Dijo: Esto es mi cuerpo que se entrega; es mi sangre que se derrama: Se entrega por amor, libremente y hasta el final, el extremo, el amor total. Derrama su sangre para sancionar la alianza nueva y eterna, el pacto de amor entre Dios y los hombres.
Y ¿cómo lo expresó?
Haciéndose siervo. Vino a servir, no a ser servido y a dar la vida por todos. Siervo del Padre, siervo de Dios y siervo de todos, esclavo de todos, que lava los pies a todos sus hermanos. Es el anfitrión de la Cena, pero también el esclavo que se humilla; No se le caen los anillos.
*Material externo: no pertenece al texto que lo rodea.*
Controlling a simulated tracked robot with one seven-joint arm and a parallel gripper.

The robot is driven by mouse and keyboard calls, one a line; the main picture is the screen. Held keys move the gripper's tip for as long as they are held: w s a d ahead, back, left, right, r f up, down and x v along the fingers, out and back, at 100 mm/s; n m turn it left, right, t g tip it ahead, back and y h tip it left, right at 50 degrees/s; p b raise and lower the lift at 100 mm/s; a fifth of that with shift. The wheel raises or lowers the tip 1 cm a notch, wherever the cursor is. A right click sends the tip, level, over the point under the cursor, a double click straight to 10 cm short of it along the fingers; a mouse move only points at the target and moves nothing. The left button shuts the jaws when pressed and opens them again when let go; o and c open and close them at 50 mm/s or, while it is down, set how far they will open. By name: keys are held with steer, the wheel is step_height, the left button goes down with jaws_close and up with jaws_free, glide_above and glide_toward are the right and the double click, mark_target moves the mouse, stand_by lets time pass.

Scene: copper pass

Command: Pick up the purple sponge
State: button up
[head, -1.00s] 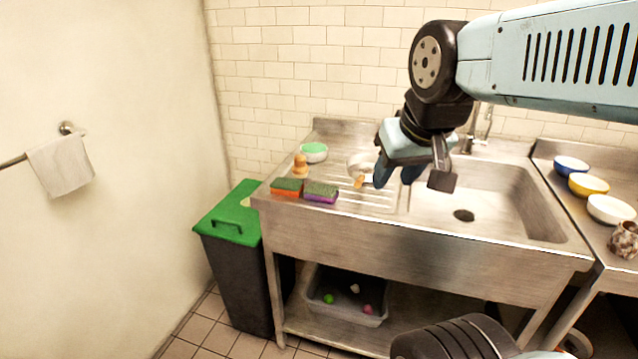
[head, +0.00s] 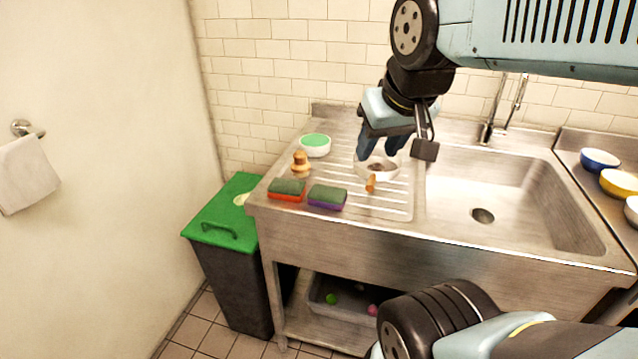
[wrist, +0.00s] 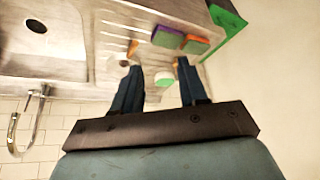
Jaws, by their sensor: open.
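The purple sponge (head: 327,197), with a dark green scouring top, lies flat on the ribbed drainboard near the sink unit's front edge. It also shows in the wrist view (wrist: 167,37), beyond the fingertips. My gripper (head: 378,152) is open and empty. In the head view it appears above and to the right of the sponge, over the white bowl. Its two fingers (wrist: 156,74) show apart in the wrist view, with no sponge between them.
An orange sponge (head: 286,190) lies just left of the purple one. A wooden-handled brush (head: 301,164), a white dish with a green top (head: 315,146) and a white bowl (head: 378,167) stand behind. The basin (head: 500,190) is right; a green-lidded bin (head: 222,215) is left.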

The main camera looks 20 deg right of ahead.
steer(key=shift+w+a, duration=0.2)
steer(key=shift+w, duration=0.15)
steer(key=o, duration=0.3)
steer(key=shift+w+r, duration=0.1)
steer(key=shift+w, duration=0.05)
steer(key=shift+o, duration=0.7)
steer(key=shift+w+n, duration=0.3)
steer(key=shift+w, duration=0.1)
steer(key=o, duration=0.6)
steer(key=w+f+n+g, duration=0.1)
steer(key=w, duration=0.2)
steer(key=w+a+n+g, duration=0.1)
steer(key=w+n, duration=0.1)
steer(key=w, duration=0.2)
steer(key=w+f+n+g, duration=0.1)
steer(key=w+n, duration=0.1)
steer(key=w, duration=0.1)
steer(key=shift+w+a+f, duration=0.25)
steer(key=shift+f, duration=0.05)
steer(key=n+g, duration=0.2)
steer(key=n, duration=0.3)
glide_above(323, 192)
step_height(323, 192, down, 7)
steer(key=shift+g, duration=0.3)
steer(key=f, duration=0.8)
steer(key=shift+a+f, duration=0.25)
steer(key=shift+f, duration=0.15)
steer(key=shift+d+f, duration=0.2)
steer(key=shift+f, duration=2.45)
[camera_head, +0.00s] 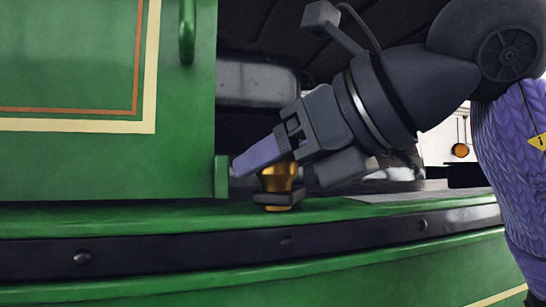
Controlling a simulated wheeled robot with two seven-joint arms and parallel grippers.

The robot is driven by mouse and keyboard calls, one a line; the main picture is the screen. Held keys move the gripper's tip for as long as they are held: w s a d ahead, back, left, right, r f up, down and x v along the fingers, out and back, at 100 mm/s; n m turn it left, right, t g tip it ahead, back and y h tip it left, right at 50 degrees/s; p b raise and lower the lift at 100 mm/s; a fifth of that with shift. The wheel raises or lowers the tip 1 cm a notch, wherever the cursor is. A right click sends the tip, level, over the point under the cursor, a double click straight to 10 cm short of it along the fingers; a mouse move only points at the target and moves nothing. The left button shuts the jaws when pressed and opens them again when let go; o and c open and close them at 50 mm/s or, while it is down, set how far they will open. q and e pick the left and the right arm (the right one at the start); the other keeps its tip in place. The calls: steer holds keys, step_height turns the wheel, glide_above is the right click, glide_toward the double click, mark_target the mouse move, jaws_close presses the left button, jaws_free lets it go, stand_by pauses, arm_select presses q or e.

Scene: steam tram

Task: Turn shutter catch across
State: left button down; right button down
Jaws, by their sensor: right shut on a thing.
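The shutter catch (278,178) looks like a small brass piece on a dark base, standing on the green ledge (130,218). My right gripper (268,160) reaches in from the upper right and is shut on the brass catch from above. One pale purple finger (258,156) lies across its top, and the finger and gripper body hide its upper part. The catch's exact turn is hard to tell. My left gripper is not in view.
A green panel (75,60) with cream and orange lines stands at left, with a green handle (187,30) at its edge. A dark riveted band (180,252) runs below the ledge. A dark opening lies behind my right arm. The ledge left of the catch is clear.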

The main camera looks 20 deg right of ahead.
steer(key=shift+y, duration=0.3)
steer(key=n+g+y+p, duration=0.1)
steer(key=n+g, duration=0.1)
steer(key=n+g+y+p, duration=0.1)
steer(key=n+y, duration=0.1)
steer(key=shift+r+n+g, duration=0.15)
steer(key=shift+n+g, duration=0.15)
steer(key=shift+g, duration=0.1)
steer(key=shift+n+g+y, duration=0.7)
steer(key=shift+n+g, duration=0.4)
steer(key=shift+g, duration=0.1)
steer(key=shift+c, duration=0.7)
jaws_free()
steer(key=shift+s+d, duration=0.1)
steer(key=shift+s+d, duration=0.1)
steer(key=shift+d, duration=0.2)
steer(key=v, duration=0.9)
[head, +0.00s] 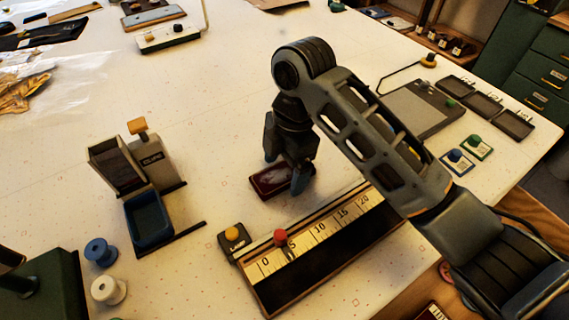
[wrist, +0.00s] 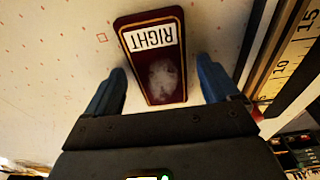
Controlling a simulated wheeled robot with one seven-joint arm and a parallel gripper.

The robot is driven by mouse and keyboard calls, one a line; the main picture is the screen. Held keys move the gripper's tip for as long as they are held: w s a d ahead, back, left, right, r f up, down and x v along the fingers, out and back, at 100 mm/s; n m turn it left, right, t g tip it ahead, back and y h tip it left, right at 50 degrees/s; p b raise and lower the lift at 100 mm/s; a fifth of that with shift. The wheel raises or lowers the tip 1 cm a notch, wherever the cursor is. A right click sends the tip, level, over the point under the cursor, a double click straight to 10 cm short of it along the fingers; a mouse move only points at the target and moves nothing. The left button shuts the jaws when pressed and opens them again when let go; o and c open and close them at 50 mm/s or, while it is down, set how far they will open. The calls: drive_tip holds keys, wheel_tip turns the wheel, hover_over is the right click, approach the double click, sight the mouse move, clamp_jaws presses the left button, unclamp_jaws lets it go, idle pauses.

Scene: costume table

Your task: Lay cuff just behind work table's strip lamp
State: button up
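A dark red piece with gold trim (head: 268,180), which I take to be the cuff, lies flat on the table. In the wrist view the cuff (wrist: 159,68) carries a white label reading "RIGHT" and a pale smudge. My gripper (head: 288,172) points down over it. In the wrist view my gripper (wrist: 161,66) is open, with one blue finger on each side of the cuff and small gaps between. I cannot tell how far the fingertips are above the table. A pale bar with a thin post, perhaps the strip lamp (head: 165,40), stands at the far back.
A long ruler fixture (head: 318,235) lies close in front of the cuff. A grey stand with a blue tray (head: 150,222) is at left, near blue (head: 100,251) and white spools (head: 108,288). Clear plastic with gold cloth (head: 25,92) lies far left.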

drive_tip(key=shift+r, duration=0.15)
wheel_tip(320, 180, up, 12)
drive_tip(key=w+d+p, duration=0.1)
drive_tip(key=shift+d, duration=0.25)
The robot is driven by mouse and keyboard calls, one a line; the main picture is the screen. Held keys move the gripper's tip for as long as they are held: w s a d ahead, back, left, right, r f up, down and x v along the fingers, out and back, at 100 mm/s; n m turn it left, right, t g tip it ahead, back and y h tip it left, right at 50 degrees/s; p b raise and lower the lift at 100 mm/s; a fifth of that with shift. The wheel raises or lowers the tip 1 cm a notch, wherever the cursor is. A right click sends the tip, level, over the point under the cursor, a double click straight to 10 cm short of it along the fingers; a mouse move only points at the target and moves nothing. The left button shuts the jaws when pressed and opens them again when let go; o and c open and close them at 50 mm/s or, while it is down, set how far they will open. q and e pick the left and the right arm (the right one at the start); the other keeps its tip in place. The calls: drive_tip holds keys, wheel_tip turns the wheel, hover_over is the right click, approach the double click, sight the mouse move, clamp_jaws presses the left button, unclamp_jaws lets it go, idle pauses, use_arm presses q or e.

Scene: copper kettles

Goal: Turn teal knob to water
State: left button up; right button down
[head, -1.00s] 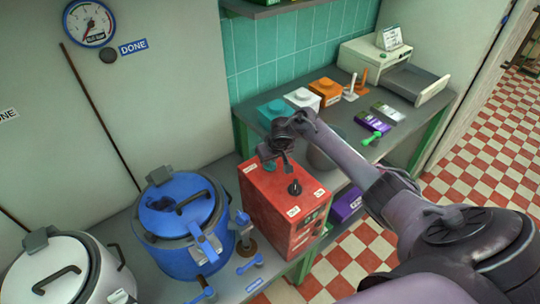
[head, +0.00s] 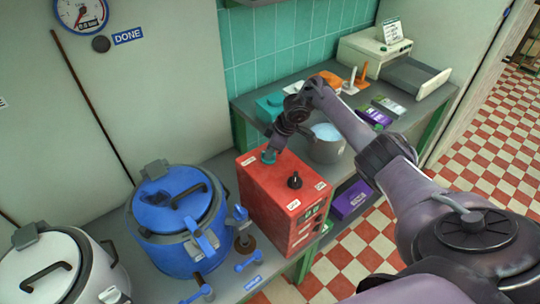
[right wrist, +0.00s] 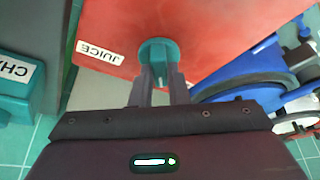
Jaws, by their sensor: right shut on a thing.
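The red box (head: 283,203) stands on the bench with a teal knob (head: 268,156) and a black knob (head: 295,180) on its top. My right gripper (head: 270,150) reaches down onto the teal knob. In the right wrist view, the two fingers of the gripper (right wrist: 159,80) are shut on the teal knob (right wrist: 156,52), one on each side. A white label reading JUICE (right wrist: 96,51) lies left of the knob there. A water label is not readable, and I cannot tell where the knob points. My left gripper is not in view.
A blue kettle (head: 165,248) stands left of the box, with a white kettle (head: 90,268) further left. A grey pot (head: 327,152) with pale blue contents is close behind my right arm. A teal block (head: 270,108) sits on the back counter.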

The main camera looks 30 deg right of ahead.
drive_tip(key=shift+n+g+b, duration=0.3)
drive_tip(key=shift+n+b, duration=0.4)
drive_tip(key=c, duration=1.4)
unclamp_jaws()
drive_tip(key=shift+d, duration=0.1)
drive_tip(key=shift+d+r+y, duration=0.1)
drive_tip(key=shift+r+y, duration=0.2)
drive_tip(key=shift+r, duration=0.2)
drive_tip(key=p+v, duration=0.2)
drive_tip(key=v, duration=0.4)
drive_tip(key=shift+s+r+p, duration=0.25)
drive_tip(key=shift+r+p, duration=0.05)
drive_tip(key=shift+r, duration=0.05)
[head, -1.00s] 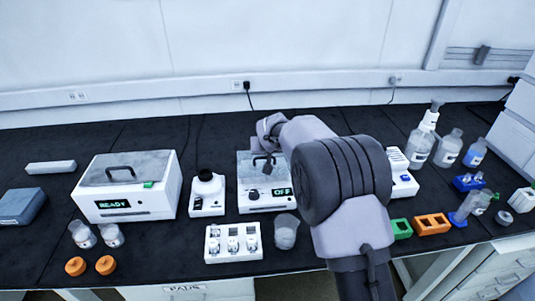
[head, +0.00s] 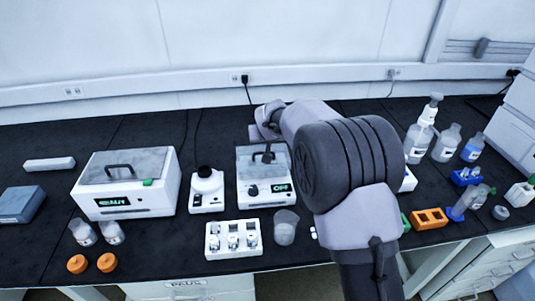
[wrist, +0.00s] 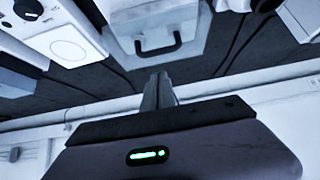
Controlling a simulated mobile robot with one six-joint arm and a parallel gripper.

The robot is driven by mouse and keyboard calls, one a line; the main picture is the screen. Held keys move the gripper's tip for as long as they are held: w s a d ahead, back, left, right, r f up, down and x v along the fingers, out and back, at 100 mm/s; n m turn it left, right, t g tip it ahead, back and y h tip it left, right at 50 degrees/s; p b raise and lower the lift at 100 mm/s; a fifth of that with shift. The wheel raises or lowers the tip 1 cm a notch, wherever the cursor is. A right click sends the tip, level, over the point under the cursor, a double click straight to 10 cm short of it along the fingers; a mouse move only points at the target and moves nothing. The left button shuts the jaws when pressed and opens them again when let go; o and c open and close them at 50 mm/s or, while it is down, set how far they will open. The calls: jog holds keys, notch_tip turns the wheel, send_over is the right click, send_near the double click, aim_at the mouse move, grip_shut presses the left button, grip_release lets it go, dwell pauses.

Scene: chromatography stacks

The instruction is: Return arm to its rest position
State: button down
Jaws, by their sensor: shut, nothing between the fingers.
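My arm (head: 352,165) reaches over the bench from the lower right of the head view, its far links bent toward the back wall. I cannot make out the fingertips in the head view. In the wrist view my gripper (wrist: 158,90) shows as two dark fingers pressed together, with nothing between them. Beyond them a clear-lidded box with a dark handle (wrist: 150,42) appears, apart from the fingers. The gripper body carries a lit green indicator.
A large white lidded unit (head: 125,200) stands on the left, and a smaller lidded unit (head: 265,198) at the centre. A white vial rack (head: 232,252) and a clear beaker (head: 286,230) sit in front. Bottles (head: 445,143) and an orange rack (head: 428,219) stand to the right.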

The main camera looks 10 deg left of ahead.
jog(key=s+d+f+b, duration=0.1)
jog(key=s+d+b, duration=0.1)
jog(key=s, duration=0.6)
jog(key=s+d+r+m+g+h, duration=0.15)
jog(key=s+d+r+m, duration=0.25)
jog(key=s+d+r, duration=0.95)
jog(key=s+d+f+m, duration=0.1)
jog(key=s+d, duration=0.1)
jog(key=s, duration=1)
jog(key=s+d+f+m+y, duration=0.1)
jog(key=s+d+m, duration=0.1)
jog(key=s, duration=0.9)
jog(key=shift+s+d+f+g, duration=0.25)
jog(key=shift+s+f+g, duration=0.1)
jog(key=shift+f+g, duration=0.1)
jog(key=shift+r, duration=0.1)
Era Dios y se postra ante la criatura. ¿Cuándo hemos visto ni imaginado algo igual?
La Eucaristía no es sólo misterio de amor para ser adorado y recibido, sino para ser imitado.
Tenemos que imitar a Cristo haciendo de nuestra vida una eucaristía, imitando en nuestra vida lo que realizamos en el altar: vivir de amor, quererle y amarle a él y amarnos como Él nos ha amado... Tomar el pan de Dios, es decir, aceptar su voluntad. Dar gracias. ¿No os parece que así tenemos que vivir nosotros, y no sólo en la Eucaristía dominical, sino siempre? Hoy todos reivindicamos nuestros derechos y hacemos bien, porque el ser humano tiene una dignidad muy grande, sobre todo cuando son pisoteados, no reconocidos ni protegidos; también tenemos que defender y reclamar los derechos de los más humildes y débiles; pero ¿damos gracias a Dios y a los demás?
¿Es ese nuestro estilo de vida, entregarnos a Dios, entregarnos a los hermanos por amor? ¿Nos damos a los demás?
¿Vivimos para los demás o vivimos para nuestro bien egoísta? ¿Servimos a los demás no sólo lavando los pies, si es necesario, sino al servicio de los demás, a cada uno en su circunstancia, en la familia, la convivencia social, en la política, en la economía? ¿Nos gastamos y desgastamos por los demás, por los refugiados, los emigrantes, por los enfermos, los que están solos… los necesitados? ¿Nos entregamos buscando el reino de Dios que es el bien del hombre? ¿Nos hacemos cargo de los demás y sus situaciones?
¿Lo hacemos buscando nuestro interés y gloria, o calladamente como Jesús, que cuando discutían los discípulos a ver quién era el mayor, él sirve humildemente, quitándose el manto, despojándose de su honor para dignificarnos? ¿Usamos a los demás para nuestro propio ego y vanagloria?
Pedro no se dejaba servir; nosotros... ¿Nos dejamos servir por Dios? No somos dignos, pero somos amados, sus hijos. ¿Nos dejamos servir por los demás? ¿O somos orgullosos como Pedro? ¿Damos gracias?
Hagamos de nuestra vida una eucaristía. Jesús nos pide que cambiemos nosotros, que de pan, nos hagamos pan de Dios para, por amor, alimentar. Este mundo tiene arreglo. No está condenado; hay esperanza, hay resurrección. Arreglaremos y cambiaremos el mundo, cambiando nuestros pensamientos, actitudes, formas de ver y entender, nuestros criterios y nuestras formas de actuar teniendo como referencia a Jesús. Digámosle: Amén, que quiere decir: así sea, en ti me apoyo, a ti te recibo en mí; que El viva en nosotros y nosotros en él; que nosotros nos demos y repartamos a los demás en quienes está, porque todo lo que hicisteis a uno de los míos a mí me lo habéis hecho. Que le veneremos y adoremos, pero no sólo en el sagrario; está también, desde la Encarnación, en todo hombre o mujer, sus hermanos, especialmente en el que sufre y comparte de alguna manera su pasión, muerte y sepultura en la esperanza de la resurrección.